--- BEGIN Data to process ---

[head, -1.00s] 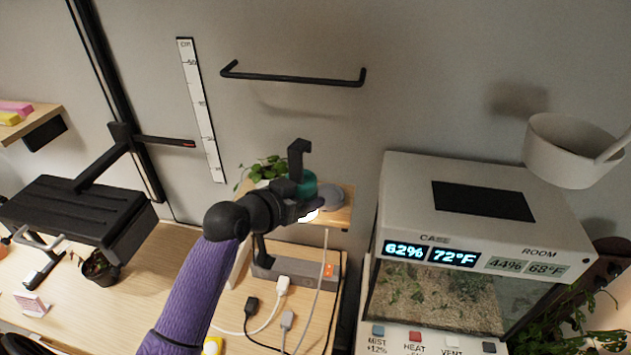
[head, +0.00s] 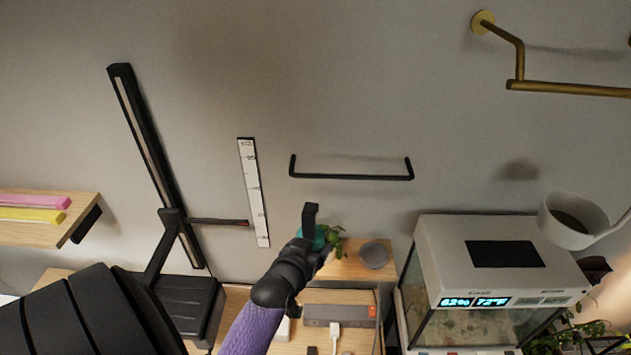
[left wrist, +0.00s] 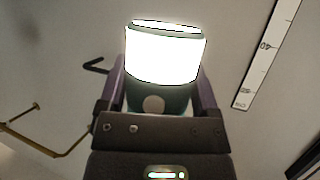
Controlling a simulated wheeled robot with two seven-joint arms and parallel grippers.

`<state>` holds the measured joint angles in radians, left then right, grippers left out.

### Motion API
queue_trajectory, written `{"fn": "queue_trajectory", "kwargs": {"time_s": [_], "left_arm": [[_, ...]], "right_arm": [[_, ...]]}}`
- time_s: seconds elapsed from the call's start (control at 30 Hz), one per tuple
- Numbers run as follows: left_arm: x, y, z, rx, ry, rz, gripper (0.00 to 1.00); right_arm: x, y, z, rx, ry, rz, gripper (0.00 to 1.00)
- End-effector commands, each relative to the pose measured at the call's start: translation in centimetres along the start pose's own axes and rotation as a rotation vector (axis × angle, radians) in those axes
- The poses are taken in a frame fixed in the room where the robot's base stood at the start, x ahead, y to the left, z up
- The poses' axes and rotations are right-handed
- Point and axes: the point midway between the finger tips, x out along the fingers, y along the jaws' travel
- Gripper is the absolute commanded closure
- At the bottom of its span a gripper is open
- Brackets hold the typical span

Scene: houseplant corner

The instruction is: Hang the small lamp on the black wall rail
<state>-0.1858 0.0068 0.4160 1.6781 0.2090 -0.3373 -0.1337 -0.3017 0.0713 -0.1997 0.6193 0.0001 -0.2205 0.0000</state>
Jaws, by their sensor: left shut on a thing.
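The small lamp (head: 319,238) has a teal body and a black hook (head: 310,214) on top. My left gripper (head: 308,247) is shut around the lamp's body, and the hook points up. In the left wrist view the lamp (left wrist: 165,55) glows white between the fingers. The black wall rail (head: 350,177) is a bar with bent ends on the grey wall. In the head view the hook appears below the rail's left part, with a gap between them. Part of the rail shows dark in the left wrist view (left wrist: 97,66). My right gripper is not in view.
A white ruler strip (head: 253,192) is on the wall left of the rail. A small wooden shelf (head: 345,268) with a plant and a grey dish (head: 374,255) sits below it. A terrarium case (head: 490,262) stands right. A brass fixture (head: 570,88) is at upper right.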

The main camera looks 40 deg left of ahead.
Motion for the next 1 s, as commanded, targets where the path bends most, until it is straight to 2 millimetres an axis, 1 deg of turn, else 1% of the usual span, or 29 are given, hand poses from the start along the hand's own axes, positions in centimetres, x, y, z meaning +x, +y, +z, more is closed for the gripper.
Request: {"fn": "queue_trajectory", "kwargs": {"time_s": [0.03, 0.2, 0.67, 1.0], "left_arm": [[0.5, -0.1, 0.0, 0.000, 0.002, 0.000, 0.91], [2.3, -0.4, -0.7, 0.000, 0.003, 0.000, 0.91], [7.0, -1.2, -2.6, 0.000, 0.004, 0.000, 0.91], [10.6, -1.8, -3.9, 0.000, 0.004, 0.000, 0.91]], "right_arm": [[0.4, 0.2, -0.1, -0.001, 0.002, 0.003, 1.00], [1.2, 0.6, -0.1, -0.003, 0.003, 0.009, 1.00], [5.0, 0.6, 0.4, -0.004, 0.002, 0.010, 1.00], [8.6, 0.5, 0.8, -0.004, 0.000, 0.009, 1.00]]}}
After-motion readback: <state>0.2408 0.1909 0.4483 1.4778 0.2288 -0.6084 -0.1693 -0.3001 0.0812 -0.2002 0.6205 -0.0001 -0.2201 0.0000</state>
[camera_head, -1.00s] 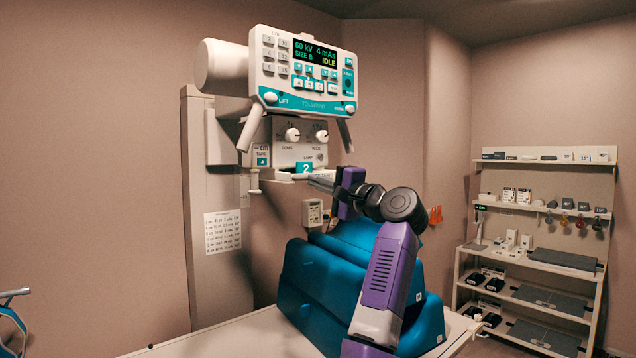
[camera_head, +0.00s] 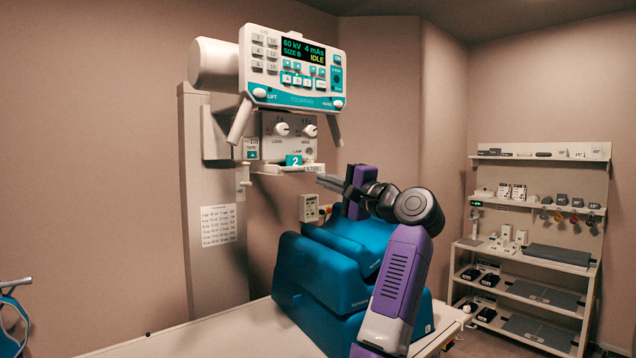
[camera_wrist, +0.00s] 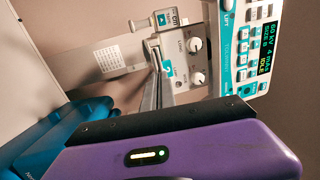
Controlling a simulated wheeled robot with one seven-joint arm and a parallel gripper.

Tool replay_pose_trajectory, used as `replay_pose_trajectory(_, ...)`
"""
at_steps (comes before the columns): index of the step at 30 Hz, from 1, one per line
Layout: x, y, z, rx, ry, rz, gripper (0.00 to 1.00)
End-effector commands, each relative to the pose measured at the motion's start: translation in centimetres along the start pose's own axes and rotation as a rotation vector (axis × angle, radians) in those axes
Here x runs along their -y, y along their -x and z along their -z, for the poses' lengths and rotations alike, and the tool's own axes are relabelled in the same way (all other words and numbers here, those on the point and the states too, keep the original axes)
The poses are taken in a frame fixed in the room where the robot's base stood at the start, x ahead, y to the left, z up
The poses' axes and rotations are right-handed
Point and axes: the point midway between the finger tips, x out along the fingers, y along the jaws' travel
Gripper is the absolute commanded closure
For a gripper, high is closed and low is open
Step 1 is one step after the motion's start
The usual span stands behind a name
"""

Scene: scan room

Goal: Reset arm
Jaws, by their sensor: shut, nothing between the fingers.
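My gripper (camera_head: 330,184) is at the end of my purple arm, above the blue cushions. In the head view its fingers point left, a little below and to the right of the tube head's lower housing (camera_head: 290,137). In the wrist view the gripper (camera_wrist: 157,52) is shut and empty, its fingers seen in front of the grey housing with knobs. The housing carries a teal label "2" and a ledge under it. Whether the fingertips touch that ledge cannot be told from the wrist view; in the head view they look apart.
The control panel (camera_head: 296,70) reads IDLE above the housing, on a grey column (camera_head: 215,275). Blue cushions (camera_head: 320,270) lie on the white table (camera_head: 225,335) under my arm. A shelf unit (camera_head: 535,205) stands at the right wall. Open air lies right of my arm.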

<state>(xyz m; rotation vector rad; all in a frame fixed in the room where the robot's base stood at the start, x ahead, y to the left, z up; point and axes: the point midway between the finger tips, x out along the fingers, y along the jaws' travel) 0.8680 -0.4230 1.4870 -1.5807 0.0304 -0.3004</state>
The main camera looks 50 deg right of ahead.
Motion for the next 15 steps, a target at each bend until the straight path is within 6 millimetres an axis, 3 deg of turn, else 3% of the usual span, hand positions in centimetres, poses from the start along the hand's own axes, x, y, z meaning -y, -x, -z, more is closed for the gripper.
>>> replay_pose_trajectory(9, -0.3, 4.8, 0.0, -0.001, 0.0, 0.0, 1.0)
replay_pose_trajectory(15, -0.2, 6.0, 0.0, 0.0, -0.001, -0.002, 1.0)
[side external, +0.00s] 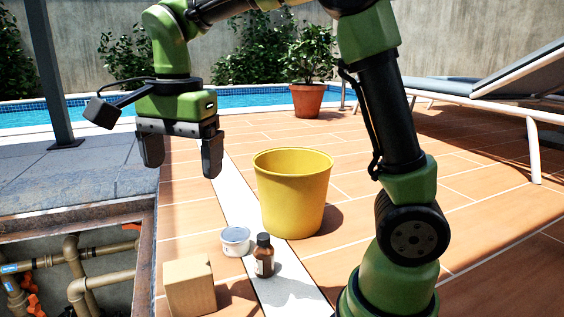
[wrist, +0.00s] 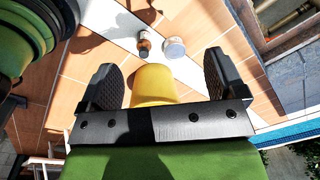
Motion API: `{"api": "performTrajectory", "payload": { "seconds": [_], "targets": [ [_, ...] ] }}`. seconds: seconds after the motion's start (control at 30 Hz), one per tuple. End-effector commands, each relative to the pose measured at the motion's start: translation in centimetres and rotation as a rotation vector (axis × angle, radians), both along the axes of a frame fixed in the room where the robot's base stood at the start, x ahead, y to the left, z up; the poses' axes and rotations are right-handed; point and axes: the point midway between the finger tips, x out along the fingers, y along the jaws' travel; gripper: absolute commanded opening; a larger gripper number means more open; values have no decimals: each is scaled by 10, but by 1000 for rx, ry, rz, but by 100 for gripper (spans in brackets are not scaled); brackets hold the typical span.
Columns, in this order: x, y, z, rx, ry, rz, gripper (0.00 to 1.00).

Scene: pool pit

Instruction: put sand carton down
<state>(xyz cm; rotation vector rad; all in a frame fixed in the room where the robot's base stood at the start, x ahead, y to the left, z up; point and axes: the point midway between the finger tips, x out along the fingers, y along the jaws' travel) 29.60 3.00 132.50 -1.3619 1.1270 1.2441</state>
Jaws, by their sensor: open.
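The sand carton (side external: 190,285), a tan box, stands on the terrace tiles at the front, close to the pit's edge. It is apart from my gripper, and I cannot make it out clearly in the wrist view. My gripper (side external: 182,158) is open and empty, raised well above the floor, up and behind the carton in the side view. In the wrist view its two dark fingers (wrist: 160,80) are spread wide, with the yellow bucket (wrist: 153,85) showing between them below.
The yellow bucket (side external: 291,200), a white tin (side external: 235,241) and a brown bottle (side external: 264,256) stand right of the carton. An open pit with pipes (side external: 80,270) lies left. A potted plant (side external: 307,98), a lounger (side external: 500,85) and the pool are behind.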

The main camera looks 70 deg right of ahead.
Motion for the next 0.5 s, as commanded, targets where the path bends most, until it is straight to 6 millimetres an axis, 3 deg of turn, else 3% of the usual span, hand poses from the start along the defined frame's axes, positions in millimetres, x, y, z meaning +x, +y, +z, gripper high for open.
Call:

--- END Data to process ---

## [Problem description]
Report how many lines of the entries hold the word "closed". Nothing else is needed.

## [Result of the exercise]
3